Copy out the listing that follows exactly, dropping every picture.

• • • •

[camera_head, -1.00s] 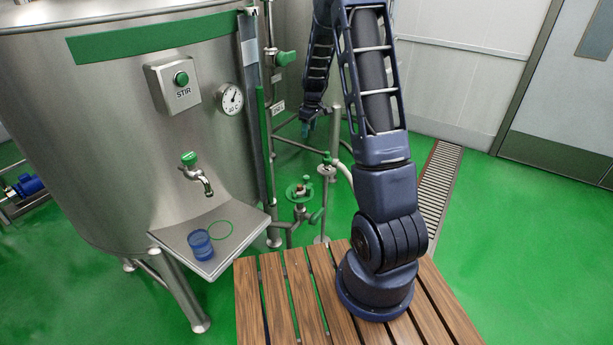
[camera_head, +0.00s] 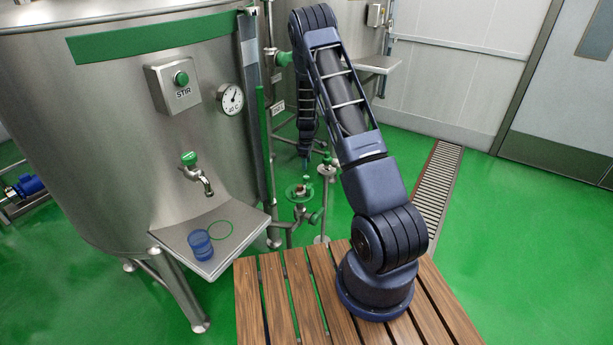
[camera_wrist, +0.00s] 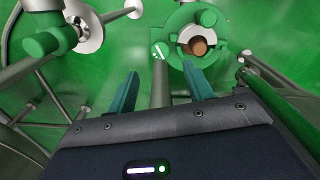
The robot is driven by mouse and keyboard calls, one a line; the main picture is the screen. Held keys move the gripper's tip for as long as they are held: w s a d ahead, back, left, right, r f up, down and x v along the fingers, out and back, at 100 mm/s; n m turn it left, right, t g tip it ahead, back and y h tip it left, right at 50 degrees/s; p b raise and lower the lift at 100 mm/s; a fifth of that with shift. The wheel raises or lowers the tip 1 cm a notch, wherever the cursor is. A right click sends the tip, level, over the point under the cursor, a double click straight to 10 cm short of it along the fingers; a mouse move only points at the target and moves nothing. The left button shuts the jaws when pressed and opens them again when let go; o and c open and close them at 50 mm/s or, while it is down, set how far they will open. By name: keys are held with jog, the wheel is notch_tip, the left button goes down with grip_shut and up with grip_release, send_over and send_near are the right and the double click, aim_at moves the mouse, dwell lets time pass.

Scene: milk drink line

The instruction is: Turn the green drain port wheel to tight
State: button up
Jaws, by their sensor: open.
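The green drain port wheel (camera_head: 291,192) sits low on the pipework beside the tank in the head view. In the wrist view the green wheel (camera_wrist: 181,30) is at the top right of centre, around a pale ring with a brown middle. My gripper (camera_wrist: 161,74) is open and empty, its two teal fingers apart. The right finger points close to the wheel's lower edge; I cannot tell whether it touches. In the head view my gripper (camera_head: 305,164) hangs pointing down just above the wheel, small and partly hard to make out.
The steel tank (camera_head: 110,130) stands at the left, with a tap (camera_head: 195,172) over a tray (camera_head: 212,266) holding a blue cup (camera_head: 200,244). Pipes and another green valve handle (camera_head: 284,59) stand near my arm. Green floor is clear at the right.

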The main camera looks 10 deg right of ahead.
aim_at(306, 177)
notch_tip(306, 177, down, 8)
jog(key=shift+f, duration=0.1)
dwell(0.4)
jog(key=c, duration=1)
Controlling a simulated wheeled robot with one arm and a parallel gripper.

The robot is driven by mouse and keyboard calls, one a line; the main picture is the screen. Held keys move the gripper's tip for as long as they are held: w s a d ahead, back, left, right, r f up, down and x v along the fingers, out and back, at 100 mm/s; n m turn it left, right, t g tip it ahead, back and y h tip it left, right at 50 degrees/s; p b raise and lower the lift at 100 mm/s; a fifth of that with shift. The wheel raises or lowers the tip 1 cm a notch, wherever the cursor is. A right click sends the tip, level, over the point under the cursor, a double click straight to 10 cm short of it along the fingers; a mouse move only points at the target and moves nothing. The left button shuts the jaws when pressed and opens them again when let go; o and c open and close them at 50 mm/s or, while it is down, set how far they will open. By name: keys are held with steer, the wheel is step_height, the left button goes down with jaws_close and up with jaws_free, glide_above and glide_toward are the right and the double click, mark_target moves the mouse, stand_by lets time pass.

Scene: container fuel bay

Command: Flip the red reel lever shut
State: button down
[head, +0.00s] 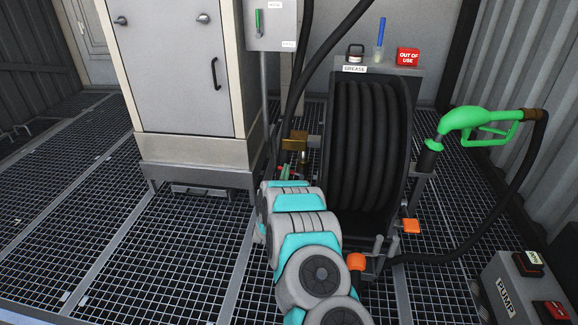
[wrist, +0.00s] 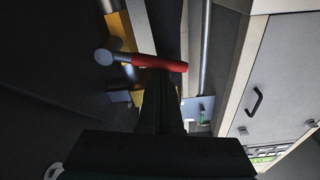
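The red lever (wrist: 160,63) lies nearly level across the upper middle of the wrist view. Its left end joins a grey round pivot (wrist: 104,56) beside yellow brass-coloured parts. My gripper (wrist: 160,78) is dark and points up the picture at the lever. Its fingers look close together as one narrow column, with the tips just below the red handle. I cannot tell whether they touch it. In the head view my arm hides the gripper and most of the lever. The brass valve (head: 294,142) shows beside the black hose reel (head: 366,145).
A grey cabinet (head: 180,65) stands left of the reel. A green fuel nozzle (head: 470,122) hangs at the right with its hose looping down. A pump box (head: 520,290) sits at lower right. The grating floor (head: 80,200) at left is clear.

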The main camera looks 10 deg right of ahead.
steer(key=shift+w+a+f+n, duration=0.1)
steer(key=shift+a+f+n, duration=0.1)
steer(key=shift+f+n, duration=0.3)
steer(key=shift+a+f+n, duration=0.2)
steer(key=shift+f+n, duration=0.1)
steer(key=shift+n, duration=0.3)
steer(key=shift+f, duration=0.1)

• • • •

- _ANSWER TO THE PROBLEM_
[camera_head, -1.00s] 
[camera_head, +0.00s] 
[camera_wrist, +0.00s] 
The robot is driven by mouse and keyboard calls, one a line; the main picture is the screen. Held keys move the gripper's tip for as long as they are held: w s a d ahead, back, left, right, r f up, down and x v along the fingers, out and back, at 100 mm/s; n m turn it left, right, t g tip it ahead, back and y h tip it left, right at 50 degrees/s; p b raise and lower the lift at 100 mm/s; a fifth of that with shift. The wheel raises or lowers the tip 1 cm a notch, wherever the cursor is. A right click sends the tip, level, over the point under the cursor, a double click straight to 10 cm short of it along the fingers; a mouse move only points at the target and moves nothing. The left button shuts the jaws when pressed and opens them again when let go; o and c open and close them at 50 mm/s or, while it is down, set how far they will open. By name: keys are held with jog, the wheel is notch_tip, the left button goes down with grip_shut and up with grip_release, send_over and send_near are the right and the double click, aim_at moves the mouse, dwell lets time pass.

Scene: milk drink line

The instruction is: Turn the green drain port wheel to tight
State: button up
Jaws, by their sensor: open.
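The green drain port wheel (camera_head: 291,192) sits low on the pipework beside the tank in the head view. In the wrist view the green wheel (camera_wrist: 181,30) is at the top right of centre, around a pale ring with a brown middle. My gripper (camera_wrist: 161,74) is open and empty, its two teal fingers apart. The right finger points close to the wheel's lower edge; I cannot tell whether it touches. In the head view my gripper (camera_head: 305,164) hangs pointing down just above the wheel, small and partly hard to make out.
The steel tank (camera_head: 110,130) stands at the left, with a tap (camera_head: 195,172) over a tray (camera_head: 212,266) holding a blue cup (camera_head: 200,244). Pipes and another green valve handle (camera_head: 284,59) stand near my arm. Green floor is clear at the right.

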The main camera looks 10 deg right of ahead.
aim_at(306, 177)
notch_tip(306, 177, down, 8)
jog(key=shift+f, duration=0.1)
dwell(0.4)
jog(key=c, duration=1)
Controlling a simulated wheeled robot with one arm and a parallel gripper.

The robot is driven by mouse and keyboard calls, one a line; the main picture is the screen. Held keys move the gripper's tip for as long as they are held: w s a d ahead, back, left, right, r f up, down and x v along the fingers, out and back, at 100 mm/s; n m turn it left, right, t g tip it ahead, back and y h tip it left, right at 50 degrees/s; p b raise and lower the lift at 100 mm/s; a fifth of that with shift. The wheel raises or lowers the tip 1 cm a notch, wherever the cursor is. A right click sends the tip, level, over the point under the cursor, a double click straight to 10 cm short of it along the fingers; a mouse move only points at the target and moves nothing. The left button shuts the jaws when pressed and opens them again when let go; o and c open and close them at 50 mm/s or, while it is down, set how far they will open. By name: keys are held with steer, the wheel is step_height, the left button goes down with jaws_close and up with jaws_free, glide_above and glide_toward are the right and the double click, mark_target moves the mouse, stand_by lets time pass.

Scene: container fuel bay

Command: Flip the red reel lever shut
State: button down
[head, +0.00s] 
[wrist, +0.00s] 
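The red lever (wrist: 160,63) lies nearly level across the upper middle of the wrist view. Its left end joins a grey round pivot (wrist: 104,56) beside yellow brass-coloured parts. My gripper (wrist: 160,78) is dark and points up the picture at the lever. Its fingers look close together as one narrow column, with the tips just below the red handle. I cannot tell whether they touch it. In the head view my arm hides the gripper and most of the lever. The brass valve (head: 294,142) shows beside the black hose reel (head: 366,145).
A grey cabinet (head: 180,65) stands left of the reel. A green fuel nozzle (head: 470,122) hangs at the right with its hose looping down. A pump box (head: 520,290) sits at lower right. The grating floor (head: 80,200) at left is clear.

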The main camera looks 10 deg right of ahead.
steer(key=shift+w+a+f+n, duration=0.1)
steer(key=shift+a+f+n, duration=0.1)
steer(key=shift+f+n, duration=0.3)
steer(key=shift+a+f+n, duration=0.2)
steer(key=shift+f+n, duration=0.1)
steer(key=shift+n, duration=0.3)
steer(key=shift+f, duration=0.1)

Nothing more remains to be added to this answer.